DBRS Comments on Husky Energy’s Agreement to Purchase a 50,000-Barrel-Per-Day Refinery in the U.S. Midwest
EnergyDBRS Limited (DBRS) notes Husky Energy Inc.’s (Husky or the Company; rated A (low) with a Stable trend by DBRS) announcement of an agreement to acquire Superior Refinery, a 50,000-barrels-per-day (bbls/d) permitted capacity facility located in Superior, Wisconsin, from Calumet Specialty Products Partners, L.P. for USD 435 million in cash. The deal is subject to customary closing adjustments and is expected to close in the fourth quarter of 2017.

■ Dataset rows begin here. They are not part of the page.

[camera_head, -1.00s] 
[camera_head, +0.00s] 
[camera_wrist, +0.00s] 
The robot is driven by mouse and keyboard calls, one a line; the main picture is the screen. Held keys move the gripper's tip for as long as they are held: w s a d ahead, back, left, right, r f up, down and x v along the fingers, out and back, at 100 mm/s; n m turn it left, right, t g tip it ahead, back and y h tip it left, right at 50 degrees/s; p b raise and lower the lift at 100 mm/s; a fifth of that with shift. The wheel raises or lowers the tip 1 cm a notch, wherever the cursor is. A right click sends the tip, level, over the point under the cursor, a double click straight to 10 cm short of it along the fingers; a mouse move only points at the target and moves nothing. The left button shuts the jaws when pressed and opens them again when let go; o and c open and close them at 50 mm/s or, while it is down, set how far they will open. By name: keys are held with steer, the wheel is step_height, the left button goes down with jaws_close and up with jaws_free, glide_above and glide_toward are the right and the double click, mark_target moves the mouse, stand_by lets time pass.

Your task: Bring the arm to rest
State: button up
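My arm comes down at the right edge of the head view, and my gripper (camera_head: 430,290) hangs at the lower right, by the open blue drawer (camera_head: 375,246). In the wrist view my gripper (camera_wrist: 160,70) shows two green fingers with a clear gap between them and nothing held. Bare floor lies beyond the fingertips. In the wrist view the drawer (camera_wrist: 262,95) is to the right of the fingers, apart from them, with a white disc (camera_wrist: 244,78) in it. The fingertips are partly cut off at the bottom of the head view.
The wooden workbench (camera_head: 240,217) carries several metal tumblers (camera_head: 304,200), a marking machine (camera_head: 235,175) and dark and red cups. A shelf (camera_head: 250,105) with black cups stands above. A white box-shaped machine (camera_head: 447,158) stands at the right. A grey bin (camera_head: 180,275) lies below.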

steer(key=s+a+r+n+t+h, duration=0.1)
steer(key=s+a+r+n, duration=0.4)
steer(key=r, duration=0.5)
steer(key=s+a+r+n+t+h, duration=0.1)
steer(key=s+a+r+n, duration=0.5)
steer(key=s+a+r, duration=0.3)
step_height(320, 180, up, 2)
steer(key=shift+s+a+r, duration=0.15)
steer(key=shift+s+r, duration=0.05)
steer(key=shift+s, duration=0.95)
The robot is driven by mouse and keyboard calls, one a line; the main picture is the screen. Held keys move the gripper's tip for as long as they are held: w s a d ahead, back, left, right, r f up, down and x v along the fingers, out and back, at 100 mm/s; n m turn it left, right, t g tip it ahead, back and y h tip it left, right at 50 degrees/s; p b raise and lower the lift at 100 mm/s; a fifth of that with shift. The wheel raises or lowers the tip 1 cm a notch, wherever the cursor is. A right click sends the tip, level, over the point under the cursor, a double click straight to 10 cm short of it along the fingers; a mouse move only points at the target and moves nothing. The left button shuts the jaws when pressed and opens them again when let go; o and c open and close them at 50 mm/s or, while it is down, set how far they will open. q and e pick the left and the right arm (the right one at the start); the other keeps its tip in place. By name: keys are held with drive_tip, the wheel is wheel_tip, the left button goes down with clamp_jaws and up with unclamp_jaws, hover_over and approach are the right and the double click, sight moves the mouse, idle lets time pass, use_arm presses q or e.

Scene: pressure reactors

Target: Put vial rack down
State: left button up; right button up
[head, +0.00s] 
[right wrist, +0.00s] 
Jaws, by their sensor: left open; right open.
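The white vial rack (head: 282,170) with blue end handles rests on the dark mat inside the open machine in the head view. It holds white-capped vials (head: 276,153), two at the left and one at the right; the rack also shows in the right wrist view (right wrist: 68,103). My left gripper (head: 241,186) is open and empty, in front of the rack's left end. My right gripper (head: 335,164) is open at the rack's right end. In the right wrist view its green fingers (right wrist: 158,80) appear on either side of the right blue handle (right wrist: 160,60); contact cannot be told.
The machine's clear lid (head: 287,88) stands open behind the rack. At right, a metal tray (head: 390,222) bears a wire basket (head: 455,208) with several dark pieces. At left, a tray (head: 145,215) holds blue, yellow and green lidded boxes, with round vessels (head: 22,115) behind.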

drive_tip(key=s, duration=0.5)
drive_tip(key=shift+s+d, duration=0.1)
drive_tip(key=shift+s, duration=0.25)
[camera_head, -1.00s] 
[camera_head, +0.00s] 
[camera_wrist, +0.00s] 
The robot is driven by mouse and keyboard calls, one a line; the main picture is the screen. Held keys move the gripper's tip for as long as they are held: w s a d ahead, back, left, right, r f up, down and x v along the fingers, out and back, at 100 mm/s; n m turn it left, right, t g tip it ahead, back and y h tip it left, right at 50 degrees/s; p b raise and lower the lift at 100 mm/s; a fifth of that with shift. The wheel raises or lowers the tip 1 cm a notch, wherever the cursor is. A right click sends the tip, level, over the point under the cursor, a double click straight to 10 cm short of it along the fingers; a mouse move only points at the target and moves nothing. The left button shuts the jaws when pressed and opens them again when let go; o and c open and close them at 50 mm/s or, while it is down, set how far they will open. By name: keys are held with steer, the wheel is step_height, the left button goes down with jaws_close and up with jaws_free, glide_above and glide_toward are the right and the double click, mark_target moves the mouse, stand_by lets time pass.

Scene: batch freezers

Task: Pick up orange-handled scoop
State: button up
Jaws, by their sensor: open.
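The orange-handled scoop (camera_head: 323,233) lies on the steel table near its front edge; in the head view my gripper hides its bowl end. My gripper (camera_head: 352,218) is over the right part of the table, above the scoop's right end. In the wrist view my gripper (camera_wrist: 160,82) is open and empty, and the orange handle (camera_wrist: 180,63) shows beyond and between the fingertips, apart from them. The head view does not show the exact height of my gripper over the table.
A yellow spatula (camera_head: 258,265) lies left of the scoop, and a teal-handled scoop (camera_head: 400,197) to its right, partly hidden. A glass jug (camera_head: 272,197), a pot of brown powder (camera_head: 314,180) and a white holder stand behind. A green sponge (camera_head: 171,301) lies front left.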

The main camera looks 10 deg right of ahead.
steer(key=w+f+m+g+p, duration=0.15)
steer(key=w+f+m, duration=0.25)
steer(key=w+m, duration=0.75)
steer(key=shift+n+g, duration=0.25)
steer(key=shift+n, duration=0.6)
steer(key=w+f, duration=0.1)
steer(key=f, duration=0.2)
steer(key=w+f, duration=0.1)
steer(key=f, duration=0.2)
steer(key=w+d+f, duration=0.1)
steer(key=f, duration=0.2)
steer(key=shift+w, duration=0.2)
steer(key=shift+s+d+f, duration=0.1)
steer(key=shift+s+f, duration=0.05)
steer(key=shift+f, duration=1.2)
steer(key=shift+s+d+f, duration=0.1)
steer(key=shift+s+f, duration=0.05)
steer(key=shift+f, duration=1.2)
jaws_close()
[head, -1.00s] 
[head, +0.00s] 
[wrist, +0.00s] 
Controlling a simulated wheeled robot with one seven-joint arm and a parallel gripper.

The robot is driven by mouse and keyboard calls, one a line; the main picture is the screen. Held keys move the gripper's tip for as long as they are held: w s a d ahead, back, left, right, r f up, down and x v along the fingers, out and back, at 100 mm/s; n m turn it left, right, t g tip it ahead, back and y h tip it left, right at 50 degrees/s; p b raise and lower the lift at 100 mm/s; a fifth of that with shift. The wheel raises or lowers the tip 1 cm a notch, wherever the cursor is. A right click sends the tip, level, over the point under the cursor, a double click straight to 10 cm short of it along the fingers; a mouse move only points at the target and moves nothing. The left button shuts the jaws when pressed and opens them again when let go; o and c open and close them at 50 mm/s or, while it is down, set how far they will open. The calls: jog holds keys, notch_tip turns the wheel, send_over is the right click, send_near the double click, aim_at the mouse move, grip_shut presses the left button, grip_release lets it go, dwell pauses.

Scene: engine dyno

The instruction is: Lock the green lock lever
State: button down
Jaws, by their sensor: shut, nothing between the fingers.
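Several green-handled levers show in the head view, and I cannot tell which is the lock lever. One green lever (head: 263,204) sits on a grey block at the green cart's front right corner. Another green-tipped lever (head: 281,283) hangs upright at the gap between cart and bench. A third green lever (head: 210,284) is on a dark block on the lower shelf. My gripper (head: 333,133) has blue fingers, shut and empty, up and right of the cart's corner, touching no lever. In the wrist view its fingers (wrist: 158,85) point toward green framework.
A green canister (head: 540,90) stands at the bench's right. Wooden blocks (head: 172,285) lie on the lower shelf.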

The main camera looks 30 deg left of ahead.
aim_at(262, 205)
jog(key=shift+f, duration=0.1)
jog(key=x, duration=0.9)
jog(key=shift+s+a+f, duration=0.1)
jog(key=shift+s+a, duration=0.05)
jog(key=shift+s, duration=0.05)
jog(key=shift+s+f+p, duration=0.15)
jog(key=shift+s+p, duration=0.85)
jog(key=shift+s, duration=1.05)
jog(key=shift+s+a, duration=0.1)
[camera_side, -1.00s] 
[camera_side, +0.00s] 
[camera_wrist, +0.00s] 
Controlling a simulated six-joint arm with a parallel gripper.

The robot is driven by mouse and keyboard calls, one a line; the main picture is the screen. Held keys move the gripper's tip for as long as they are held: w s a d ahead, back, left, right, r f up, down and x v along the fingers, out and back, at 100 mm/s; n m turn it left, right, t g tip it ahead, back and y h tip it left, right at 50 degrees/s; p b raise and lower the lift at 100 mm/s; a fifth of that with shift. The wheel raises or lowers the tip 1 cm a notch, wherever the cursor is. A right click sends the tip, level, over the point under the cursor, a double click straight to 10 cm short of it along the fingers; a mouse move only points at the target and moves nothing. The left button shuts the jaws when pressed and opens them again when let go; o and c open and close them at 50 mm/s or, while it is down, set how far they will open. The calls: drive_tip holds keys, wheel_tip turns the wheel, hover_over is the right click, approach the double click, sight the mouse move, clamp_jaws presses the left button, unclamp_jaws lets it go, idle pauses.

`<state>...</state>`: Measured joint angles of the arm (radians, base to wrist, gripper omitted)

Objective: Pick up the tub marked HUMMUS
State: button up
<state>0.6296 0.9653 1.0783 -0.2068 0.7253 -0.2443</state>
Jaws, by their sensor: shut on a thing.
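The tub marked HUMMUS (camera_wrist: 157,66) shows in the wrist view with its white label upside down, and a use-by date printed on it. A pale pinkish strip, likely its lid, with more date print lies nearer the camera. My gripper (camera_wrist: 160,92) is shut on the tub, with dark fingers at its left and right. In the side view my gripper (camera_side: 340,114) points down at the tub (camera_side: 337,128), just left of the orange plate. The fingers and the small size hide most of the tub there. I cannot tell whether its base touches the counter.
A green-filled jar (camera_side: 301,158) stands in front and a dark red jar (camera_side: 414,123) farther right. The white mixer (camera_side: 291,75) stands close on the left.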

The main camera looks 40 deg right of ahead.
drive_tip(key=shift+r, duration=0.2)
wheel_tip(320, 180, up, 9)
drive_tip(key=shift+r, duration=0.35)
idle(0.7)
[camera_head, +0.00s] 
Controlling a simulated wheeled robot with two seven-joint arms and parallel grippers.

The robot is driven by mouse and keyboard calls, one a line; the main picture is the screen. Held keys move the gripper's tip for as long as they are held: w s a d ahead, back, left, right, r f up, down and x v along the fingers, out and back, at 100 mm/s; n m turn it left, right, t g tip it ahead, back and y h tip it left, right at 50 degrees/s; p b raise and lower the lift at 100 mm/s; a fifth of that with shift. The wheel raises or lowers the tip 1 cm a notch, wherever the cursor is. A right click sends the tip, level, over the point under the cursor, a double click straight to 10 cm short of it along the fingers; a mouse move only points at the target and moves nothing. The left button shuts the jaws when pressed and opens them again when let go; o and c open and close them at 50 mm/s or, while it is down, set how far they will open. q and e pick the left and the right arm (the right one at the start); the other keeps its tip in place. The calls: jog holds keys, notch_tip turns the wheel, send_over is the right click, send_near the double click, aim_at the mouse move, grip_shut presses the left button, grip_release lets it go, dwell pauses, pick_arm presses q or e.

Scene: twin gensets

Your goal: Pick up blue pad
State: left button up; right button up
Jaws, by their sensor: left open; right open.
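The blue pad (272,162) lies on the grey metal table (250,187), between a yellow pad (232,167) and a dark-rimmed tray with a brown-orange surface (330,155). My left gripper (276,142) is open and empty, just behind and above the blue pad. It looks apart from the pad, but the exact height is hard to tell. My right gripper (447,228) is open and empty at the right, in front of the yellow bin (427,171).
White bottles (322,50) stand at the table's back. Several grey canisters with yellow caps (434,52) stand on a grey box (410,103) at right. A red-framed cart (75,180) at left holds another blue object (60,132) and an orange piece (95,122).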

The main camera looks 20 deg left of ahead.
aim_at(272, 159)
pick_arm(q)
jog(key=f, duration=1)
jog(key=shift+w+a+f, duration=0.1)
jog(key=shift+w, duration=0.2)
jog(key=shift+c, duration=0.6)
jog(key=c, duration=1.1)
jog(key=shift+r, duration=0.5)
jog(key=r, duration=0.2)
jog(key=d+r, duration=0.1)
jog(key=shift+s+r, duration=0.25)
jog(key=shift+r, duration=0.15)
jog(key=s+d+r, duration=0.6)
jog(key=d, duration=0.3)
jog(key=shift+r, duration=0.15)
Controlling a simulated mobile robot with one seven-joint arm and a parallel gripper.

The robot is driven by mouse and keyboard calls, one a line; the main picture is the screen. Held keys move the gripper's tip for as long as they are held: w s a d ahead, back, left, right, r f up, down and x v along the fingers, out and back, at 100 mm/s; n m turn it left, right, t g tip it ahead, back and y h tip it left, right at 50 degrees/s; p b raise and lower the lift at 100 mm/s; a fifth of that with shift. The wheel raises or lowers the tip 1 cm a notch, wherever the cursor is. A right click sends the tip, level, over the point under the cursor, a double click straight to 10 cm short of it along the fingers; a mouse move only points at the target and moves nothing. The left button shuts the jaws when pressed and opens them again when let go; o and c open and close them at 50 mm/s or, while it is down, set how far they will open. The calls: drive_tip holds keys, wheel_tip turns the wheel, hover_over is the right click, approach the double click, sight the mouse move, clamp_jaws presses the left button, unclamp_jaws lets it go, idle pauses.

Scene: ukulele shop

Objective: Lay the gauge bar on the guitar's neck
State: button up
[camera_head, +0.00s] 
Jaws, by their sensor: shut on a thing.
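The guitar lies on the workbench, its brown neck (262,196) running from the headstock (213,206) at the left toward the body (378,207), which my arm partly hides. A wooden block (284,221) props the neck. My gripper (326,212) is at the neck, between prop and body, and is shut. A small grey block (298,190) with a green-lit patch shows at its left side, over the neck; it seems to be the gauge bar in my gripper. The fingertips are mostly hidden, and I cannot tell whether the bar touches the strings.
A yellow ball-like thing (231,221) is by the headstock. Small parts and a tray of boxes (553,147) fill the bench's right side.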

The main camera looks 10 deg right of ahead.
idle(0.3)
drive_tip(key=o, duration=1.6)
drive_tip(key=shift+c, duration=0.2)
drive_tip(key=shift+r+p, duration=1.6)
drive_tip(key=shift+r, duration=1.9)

Superior Refinery produces approximately 9,000 bbls/d of asphalt; 17,500 bbls/d of gasoline; and 10,900 bbls/d of diesel as well as heavy fuel oils. The refinery is capable of processing a slate of Canadian heavy- or medium- and light-grade crudes from Canada and the Bakken play. The transaction also includes the acquisition of the refinery’s associated logistics, including asphalt terminals, 3.6 million barrels of crude and product storage and a fuels-and-asphalt marketing business. With the addition of Superior Refinery, Husky’s total refining capacity is expected to increase by 14% to approximately 395,000 bbls/d.
DBRS notes that the acquisition modestly strengthens Husky’s position in the North American downstream business and adds greater diversification overall to, as well as within, its portfolio of refining assets. Moreover, the refinery is directly connected to the Company’s pipeline terminal in Hardisty, Alberta, via the Enbridge Mainline pipeline, allowing further margin capture from the heavy oil/light oil differential. As a result of the acquisition, the investment decision to expand asphalt capacity at the Company’s Lloydminster Refinery will be deferred to post-2020 and will be considered again as heavy oil production grows.
With $2.5 billion of cash and cash equivalents as at June 30, 2017, the Company expects the acquisition to be funded primarily from cash on hand and, if needed, existing credit facilities. After closing, the Company expects the acquisition to be immediately accretive to earnings and cash flow. DBRS anticipates the impact on the Company’s credit metrics to be minimal, and Husky has indicated that at closing, the Company’s pro forma net debt-to-cash flow (12 months trailing) ratio is projected to remain below 2.0 times.
On balance, DBRS is of the opinion that the acquisition is marginally credit positive but not enough to have an impact on the Company’s overall credit ratings. DBRS, at this time, maintains the Company’s Issuer Rating and Senior Unsecured Notes and Debentures rating of A (low), Commercial Paper rating of R-1 (low) and Preferred Shares - Cumulative rating of Pfd-2 (low). All trends remain Stable.
Notes:
All figures are in Canadian dollars unless otherwise noted.
The principal methodologies are Rating Companies in the Oil and Gas Industry (September 2016), DBRS Criteria: Commercial Paper Liquidity Support for Non-Bank Issuers (March 2017) and DBRS Criteria: Preferred Share and Hybrid Security Criteria for Corporate Issuers (December 2016), which can be found on dbrs.com under Methodologies.